#### Requirement
Give every line back verbatim, dropping all images.

##############################

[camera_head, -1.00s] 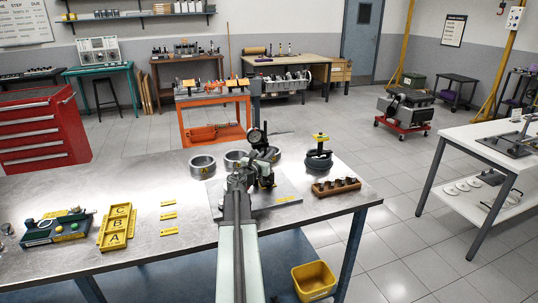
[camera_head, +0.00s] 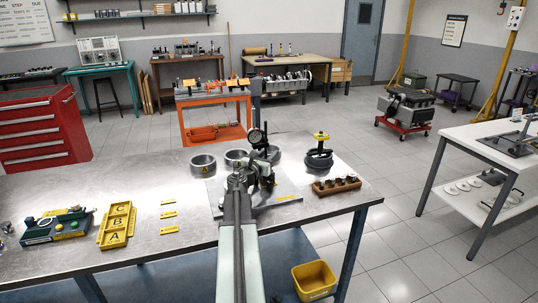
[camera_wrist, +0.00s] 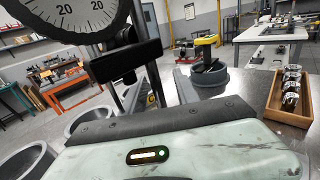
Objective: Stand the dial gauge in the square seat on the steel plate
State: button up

##############################

#### Task response
[camera_head, -1.00s] 
[camera_head, +0.00s] 
[camera_wrist, +0.00s] 
Objective: Stand the dial gauge in the square seat on the steel plate
State: button up

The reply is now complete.